● **Exercise**: Set down exactly, please, each line from the one containing "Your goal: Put" through the one containing "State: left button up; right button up", both lines included, and no other line.
═══ Given material
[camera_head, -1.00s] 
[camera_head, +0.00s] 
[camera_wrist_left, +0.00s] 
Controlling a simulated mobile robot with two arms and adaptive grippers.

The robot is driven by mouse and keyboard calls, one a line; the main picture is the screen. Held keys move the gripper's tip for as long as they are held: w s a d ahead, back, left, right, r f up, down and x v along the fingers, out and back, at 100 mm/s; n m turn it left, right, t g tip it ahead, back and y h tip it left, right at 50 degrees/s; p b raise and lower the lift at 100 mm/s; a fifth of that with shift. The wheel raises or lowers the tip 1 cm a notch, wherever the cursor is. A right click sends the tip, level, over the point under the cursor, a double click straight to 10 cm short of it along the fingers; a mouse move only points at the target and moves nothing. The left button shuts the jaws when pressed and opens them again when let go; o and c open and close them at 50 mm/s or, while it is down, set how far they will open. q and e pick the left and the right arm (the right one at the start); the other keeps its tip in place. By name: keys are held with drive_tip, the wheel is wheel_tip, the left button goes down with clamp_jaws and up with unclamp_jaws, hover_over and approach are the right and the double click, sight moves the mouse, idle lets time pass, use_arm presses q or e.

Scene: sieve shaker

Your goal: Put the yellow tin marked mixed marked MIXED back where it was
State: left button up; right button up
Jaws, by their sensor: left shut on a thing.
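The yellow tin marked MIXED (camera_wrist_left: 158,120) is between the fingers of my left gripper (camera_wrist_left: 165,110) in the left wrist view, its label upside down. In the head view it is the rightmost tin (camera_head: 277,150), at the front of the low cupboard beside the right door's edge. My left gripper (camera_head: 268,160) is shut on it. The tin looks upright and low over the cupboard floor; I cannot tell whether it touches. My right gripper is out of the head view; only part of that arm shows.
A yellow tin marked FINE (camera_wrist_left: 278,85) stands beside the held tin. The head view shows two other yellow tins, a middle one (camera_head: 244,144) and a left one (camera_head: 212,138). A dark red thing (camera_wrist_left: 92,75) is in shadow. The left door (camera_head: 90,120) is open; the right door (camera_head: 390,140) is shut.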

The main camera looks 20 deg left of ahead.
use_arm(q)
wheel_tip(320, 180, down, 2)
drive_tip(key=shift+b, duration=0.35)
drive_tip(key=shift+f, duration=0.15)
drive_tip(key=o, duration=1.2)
══════
● **Reply to the exercise**:
Your goal: Put the yellow tin marked mixed marked MIXED back where it was
State: left button up; right button up

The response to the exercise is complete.